### EXERCISE PROMPT
Extract the whole listing as it stands. Do not include the pictures.

___ AVAILABLE DATA

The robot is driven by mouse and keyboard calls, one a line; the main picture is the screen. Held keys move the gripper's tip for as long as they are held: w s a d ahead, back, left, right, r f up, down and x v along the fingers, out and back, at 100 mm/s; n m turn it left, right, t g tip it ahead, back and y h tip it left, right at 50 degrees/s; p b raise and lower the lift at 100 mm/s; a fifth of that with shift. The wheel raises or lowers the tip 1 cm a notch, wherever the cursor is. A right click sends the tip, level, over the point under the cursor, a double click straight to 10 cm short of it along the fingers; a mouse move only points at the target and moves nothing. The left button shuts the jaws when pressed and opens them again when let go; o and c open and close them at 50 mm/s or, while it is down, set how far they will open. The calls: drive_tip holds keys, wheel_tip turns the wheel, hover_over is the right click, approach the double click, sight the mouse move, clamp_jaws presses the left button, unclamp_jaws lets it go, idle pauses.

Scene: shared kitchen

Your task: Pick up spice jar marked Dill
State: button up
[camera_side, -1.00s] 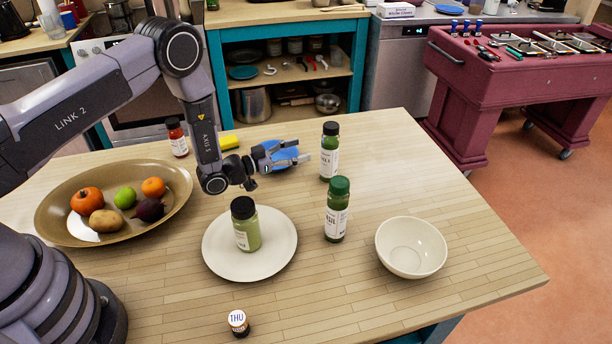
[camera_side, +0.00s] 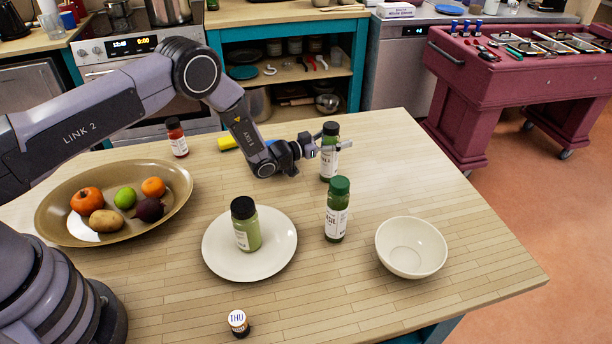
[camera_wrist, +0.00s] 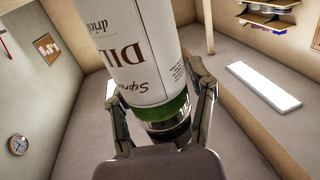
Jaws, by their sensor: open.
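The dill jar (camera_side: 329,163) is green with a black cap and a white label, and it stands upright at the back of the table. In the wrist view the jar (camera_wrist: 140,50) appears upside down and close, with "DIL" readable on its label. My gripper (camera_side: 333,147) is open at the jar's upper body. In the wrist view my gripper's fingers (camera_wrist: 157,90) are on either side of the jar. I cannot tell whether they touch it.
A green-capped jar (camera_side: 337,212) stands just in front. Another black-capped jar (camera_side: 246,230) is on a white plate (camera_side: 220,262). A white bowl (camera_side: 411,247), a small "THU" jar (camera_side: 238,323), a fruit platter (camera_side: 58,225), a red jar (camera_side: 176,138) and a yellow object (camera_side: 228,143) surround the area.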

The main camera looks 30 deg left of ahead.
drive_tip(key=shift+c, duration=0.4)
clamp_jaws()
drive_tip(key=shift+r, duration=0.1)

______

### SOLVED EXERCISE
The robot is driven by mouse and keyboard calls, one a line; the main picture is the screen. Held keys move the gripper's tip for as long as they are held: w s a d ahead, back, left, right, r f up, down and x v along the fingers, out and back, at 100 mm/s; n m turn it left, right, t g tip it ahead, back and y h tip it left, right at 50 degrees/s; p b raise and lower the lift at 100 mm/s; a fifth of that with shift. The wheel raises or lowers the tip 1 cm a notch, wherever the cursor is. A right click sends the tip, level, over the point under the cursor, a double click straight to 10 cm short of it along the fingers; a mouse move only points at the target and moves nothing. The left button shuts the jaws when pressed and opens them again when let go; o and c open and close them at 50 mm/s or, while it is down, set how far they will open. The calls: drive_tip holds keys, wheel_tip turns the wheel, hover_over is the right click, approach the double click, sight the mouse move, clamp_jaws presses the left button, unclamp_jaws lets it go, idle pauses.

Scene: shared kitchen

Your task: Pick up spice jar marked Dill
State: button up
[camera_side, -1.00s] 
[camera_side, +0.00s] 
[camera_wrist, +0.00s] 
Jaws, by their sensor: open.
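The dill jar (camera_side: 329,163) is green with a black cap and a white label, and it stands upright at the back of the table. In the wrist view the jar (camera_wrist: 140,50) appears upside down and close, with "DIL" readable on its label. My gripper (camera_side: 333,147) is open at the jar's upper body. In the wrist view my gripper's fingers (camera_wrist: 157,90) are on either side of the jar. I cannot tell whether they touch it.
A green-capped jar (camera_side: 337,212) stands just in front. Another black-capped jar (camera_side: 246,230) is on a white plate (camera_side: 220,262). A white bowl (camera_side: 411,247), a small "THU" jar (camera_side: 238,323), a fruit platter (camera_side: 58,225), a red jar (camera_side: 176,138) and a yellow object (camera_side: 228,143) surround the area.

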The main camera looks 30 deg left of ahead.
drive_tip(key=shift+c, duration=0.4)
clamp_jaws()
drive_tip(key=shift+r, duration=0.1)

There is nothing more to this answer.